• _Saved entries_
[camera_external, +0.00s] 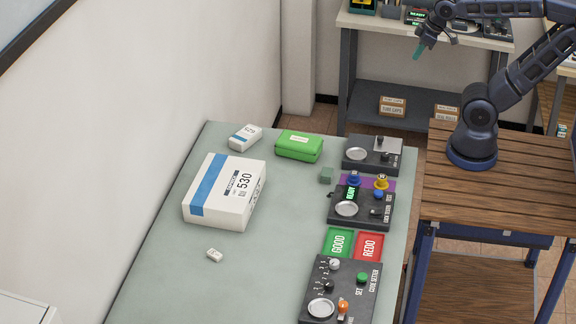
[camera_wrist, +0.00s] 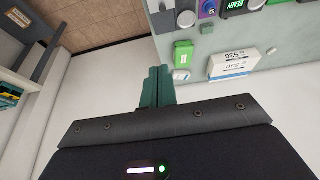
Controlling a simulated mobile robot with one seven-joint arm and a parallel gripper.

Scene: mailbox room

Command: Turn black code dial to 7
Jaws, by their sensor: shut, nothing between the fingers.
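The code setter box (camera_external: 359,303) stands at the near right of the table, cut by the lower edge of the external view. The black code dial (camera_external: 328,286) sits on its left part, below a pale dial (camera_external: 334,264). Numbers ring the dials, too small to read, so I cannot tell the black dial's setting. A green button (camera_external: 362,277), a round silver plate (camera_external: 321,308) and an orange knob (camera_external: 343,306) are also on the box. My gripper (camera_external: 418,54) is shut and empty, high up and far from the box. Its teal fingers (camera_wrist: 158,85) show together in the wrist view.
The green table (camera_external: 160,281) also carries a white 530 box (camera_external: 225,192), a small white box (camera_external: 245,137), a green case (camera_external: 299,146), GOOD (camera_external: 338,243) and REDO (camera_external: 369,246) trays, and two other dark devices (camera_external: 372,155). A shelf unit (camera_external: 347,60) stands behind.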

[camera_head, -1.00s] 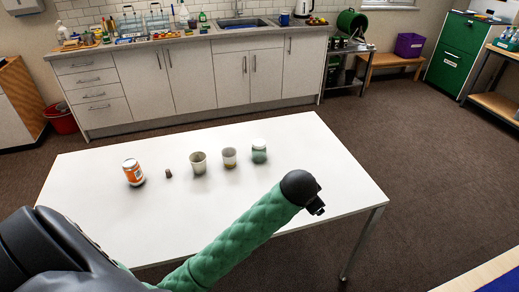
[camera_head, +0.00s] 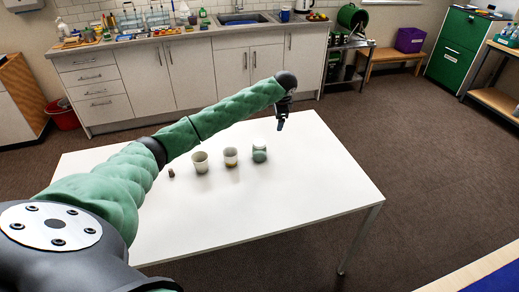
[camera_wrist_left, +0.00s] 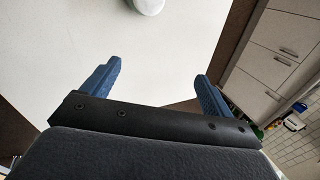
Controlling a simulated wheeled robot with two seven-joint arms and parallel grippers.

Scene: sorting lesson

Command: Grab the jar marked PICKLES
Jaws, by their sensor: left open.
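A jar with a white lid and a green lower part (camera_head: 259,153) stands on the white table (camera_head: 300,190), at the right end of a row. No marking reads as PICKLES at this size. My left gripper (camera_head: 281,122) hangs over the table's far edge, behind and to the right of this jar, apart from it. In the left wrist view the gripper (camera_wrist_left: 157,86) is open with nothing between its blue fingers. A pale round top (camera_wrist_left: 147,4) shows at that view's top edge. The orange-labelled jar seen earlier is hidden by my left arm. My right gripper is out of view.
A small brown piece (camera_head: 171,173) lies further left. The table's right side is clear. The kitchen counter (camera_head: 200,36) stands beyond.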

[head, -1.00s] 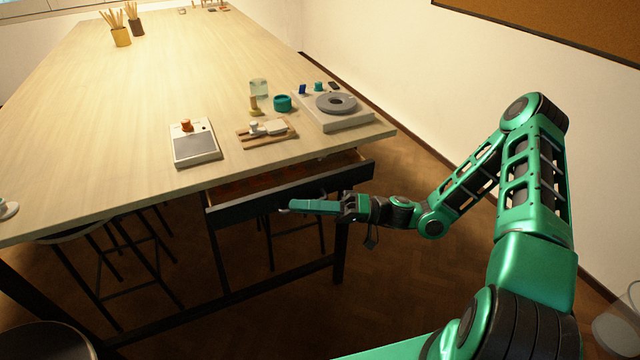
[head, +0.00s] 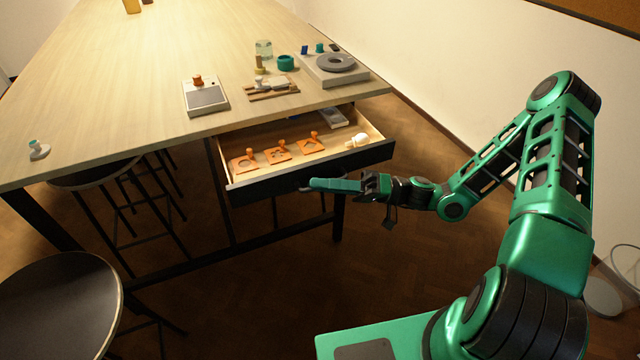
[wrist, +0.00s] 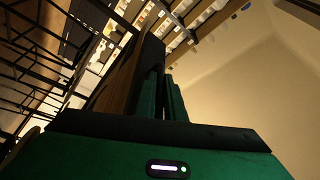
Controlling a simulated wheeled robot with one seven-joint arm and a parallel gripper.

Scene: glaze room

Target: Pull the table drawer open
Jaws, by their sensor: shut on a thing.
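The table drawer (head: 250,191) has a dark front and pale wooden walls. It stands well out from under the long wooden table (head: 140,100) in the head view. My gripper (head: 308,187) is at the drawer's front, shut on its handle; the handle itself is mostly hidden behind the green fingers. In the wrist view the fingers (wrist: 163,100) reach up against the dark drawer front. Inside the drawer lie several orange tools (head: 278,152), a white-headed thing (head: 357,141) and a grey item (head: 333,118) at the back right.
On the tabletop near the drawer are a scale (head: 206,97), a small wooden board with tools (head: 270,88), a teal ring (head: 286,62), a jar (head: 263,48) and a turntable (head: 335,66). Stools (head: 60,300) stand at the left. Floor in front of the drawer is clear.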

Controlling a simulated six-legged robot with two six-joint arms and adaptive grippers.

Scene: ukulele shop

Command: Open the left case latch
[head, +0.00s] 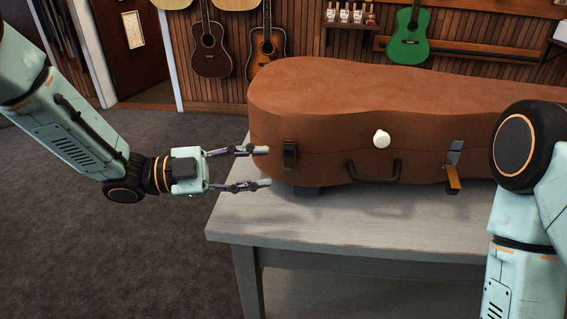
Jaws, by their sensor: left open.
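A brown instrument case (330,105) lies on a grey table in the head view. Its left latch (289,155) is a dark metal plate on the front side, near the case's left end, and looks flat against the case. My left gripper (268,167) is open and empty, its two fingers pointing right. The fingertips are just left of the left latch, by the case's left end; I cannot tell whether they touch the case. A right latch (453,165) has its orange-brown lower part hanging out and down. My right arm covers the case's right part; its gripper is out of view.
A black handle (374,170) and a round white knob (381,139) are on the case front between the latches. The grey table (340,230) has a bare strip in front of the case. Guitars hang on the wall behind, including a green one (409,38).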

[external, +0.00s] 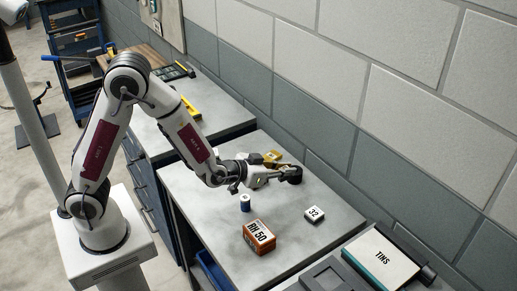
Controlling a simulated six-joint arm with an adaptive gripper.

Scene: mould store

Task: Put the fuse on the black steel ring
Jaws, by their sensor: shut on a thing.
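My gripper (284,173) is over the back part of the grey bench, shut on a small thing that I take for the fuse. The fingers hide almost all of it, and its shape cannot be made out. A dark round thing (295,176), which looks like the black steel ring, shows right at the fingertips. I cannot tell from this view whether the held thing touches it or is above it.
An orange-brown RH 50 box (259,237) and a white block marked 32 (315,215) stand on the bench (204,222). Yellow things (271,157) lie behind my gripper. A TINS box (381,258) is at the right.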

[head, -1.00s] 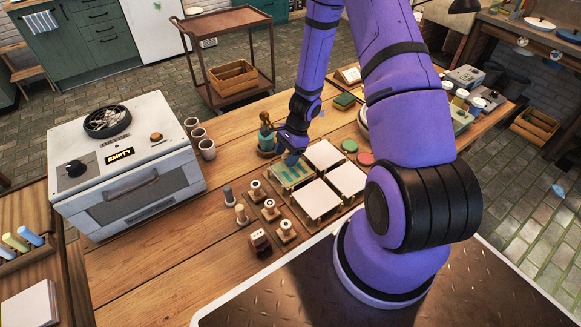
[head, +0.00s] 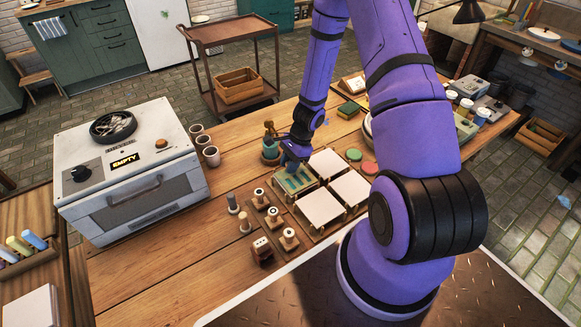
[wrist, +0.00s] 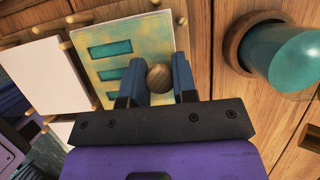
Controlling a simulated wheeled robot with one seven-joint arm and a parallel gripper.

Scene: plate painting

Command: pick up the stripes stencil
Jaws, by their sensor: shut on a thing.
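The stripes stencil (head: 297,186) is a yellowish-green square plate with teal stripe-shaped openings. It is at the back left of the rack of white square tiles. In the wrist view the stencil (wrist: 135,38) shows a round wooden knob (wrist: 159,77) near its edge. My gripper (wrist: 160,82) has its blue fingers shut on that knob, one on each side. In the head view my gripper (head: 290,164) is over the stencil's back left part and hides some of it. I cannot tell whether the stencil is lifted.
White tiles (head: 320,206) sit close beside the stencil. A teal pot (head: 270,152) stands just behind my gripper. Wooden stamps (head: 274,216) stand to the left front. A white oven (head: 135,165) and several cups (head: 211,156) are further left. Bare tabletop (head: 165,262) lies at the front left.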

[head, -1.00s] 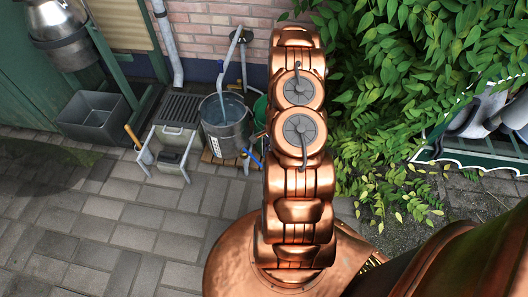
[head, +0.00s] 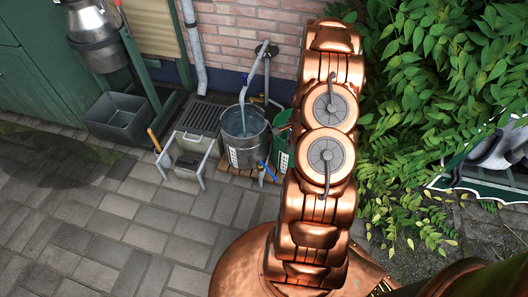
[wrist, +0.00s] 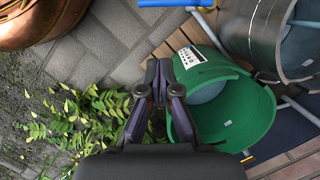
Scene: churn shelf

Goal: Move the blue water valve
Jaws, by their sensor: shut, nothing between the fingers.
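The blue water valve (head: 268,171) shows in the head view as a short blue lever on a thin grey pipe, in front of the metal bucket and left of my copper arm. In the wrist view a blue bar (wrist: 172,3), which looks like this lever, is cut by the top edge. My gripper (wrist: 158,66) has its dark fingers together and empty, beside the green bucket and apart from the blue bar. In the head view my arm hides most of my gripper.
A metal bucket (head: 240,154) stands under a water pipe. The green bucket (wrist: 245,124) is close to my fingers. A grey stand (head: 187,152) and a grey tub (head: 122,128) are at left. Leaves (head: 430,90) crowd the right. Paving at front left is clear.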

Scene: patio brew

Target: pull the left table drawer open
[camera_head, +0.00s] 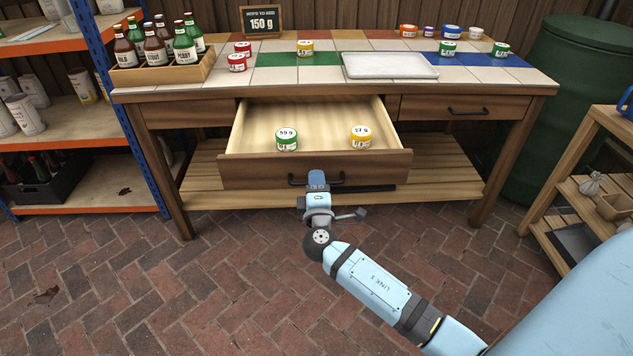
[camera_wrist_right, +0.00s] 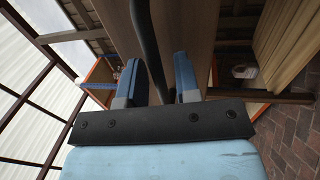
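The left table drawer (camera_head: 315,168) stands pulled out from under the table (camera_head: 135,96), its pale inside showing. A green-lidded jar (camera_head: 286,140) marked 59 g and a yellow-lidded jar (camera_head: 361,138) marked 97 g stand in it. My right gripper (camera_head: 317,180) is at the dark bar handle (camera_head: 297,181) on the drawer front. In the right wrist view, the handle (camera_wrist_right: 146,35) passes between the two blue fingers of the gripper (camera_wrist_right: 158,80). A gap shows between the handle and the right-hand finger. My left gripper is not in view.
The shut right drawer (camera_head: 468,108) is beside the open one. The tabletop holds a bottle crate (camera_head: 165,74), several small jars and a white tray (camera_head: 389,66). A blue-framed shelf (camera_head: 130,120) stands left, a green barrel (camera_head: 572,90) right.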

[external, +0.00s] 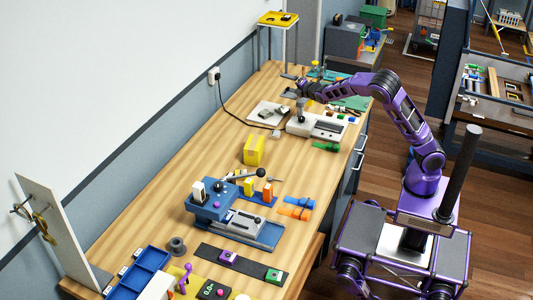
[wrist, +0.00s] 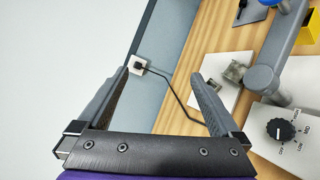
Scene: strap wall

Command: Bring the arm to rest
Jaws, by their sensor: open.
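My purple arm (external: 402,105) reaches from its base at the right over the far end of the wooden bench. My gripper (external: 300,88) is above the far part of the bench, close to several small items there; whether it touches any cannot be told in the external view. In the wrist view my gripper (wrist: 160,85) shows two dark fingers spread wide apart with nothing between them. Behind the gap are the wall, a socket and a black cord.
The wooden bench (external: 185,137) runs along the wall. A grey device with a dial (wrist: 280,130) and a white plate (wrist: 225,70) are near the gripper. A wall socket (external: 214,75) has a cord. A yellow block (external: 254,150) and a blue vise-like machine (external: 212,206) stand nearer.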

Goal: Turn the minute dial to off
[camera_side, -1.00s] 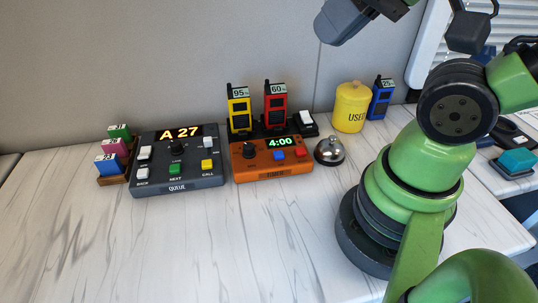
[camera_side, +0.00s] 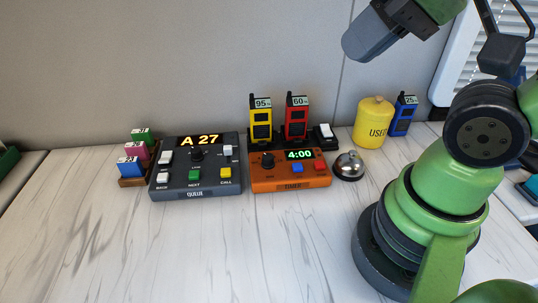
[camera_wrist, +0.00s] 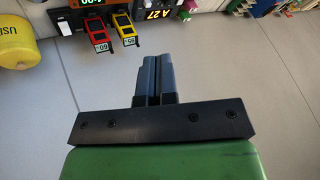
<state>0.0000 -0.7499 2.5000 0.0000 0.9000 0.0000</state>
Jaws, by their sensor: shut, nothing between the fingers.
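The minute dial (camera_side: 267,160) is a small dark round knob at the left of the orange timer box (camera_side: 290,183). The timer's display (camera_side: 299,155) shows 4:00 in green. The dial's exact pointing direction is too small to tell. My gripper (camera_side: 358,45) is high above the table at the upper right, well above and apart from the timer. In the wrist view my gripper (camera_wrist: 154,58) is shut and empty, its two dark fingers together. Only the edge of the timer display (camera_wrist: 90,2) shows at that view's top; the dial is not visible there.
The dark queue box (camera_side: 195,178) showing A 27 stands left of the timer. Yellow (camera_side: 260,118) and red (camera_side: 296,115) handsets stand behind it. A silver bell (camera_side: 348,166) and a yellow canister (camera_side: 373,125) are to the right. The marble tabletop (camera_side: 250,245) in front is clear.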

• _SET TASK_
Above this instruction are the records; retype exactly the lines from the one containing "Scene: sorting lesson" up to and including the one containing "Command: Grab the jar marked PICKLES".

• _OUTPUT_
Scene: sorting lesson

Command: Grab the jar marked PICKLES

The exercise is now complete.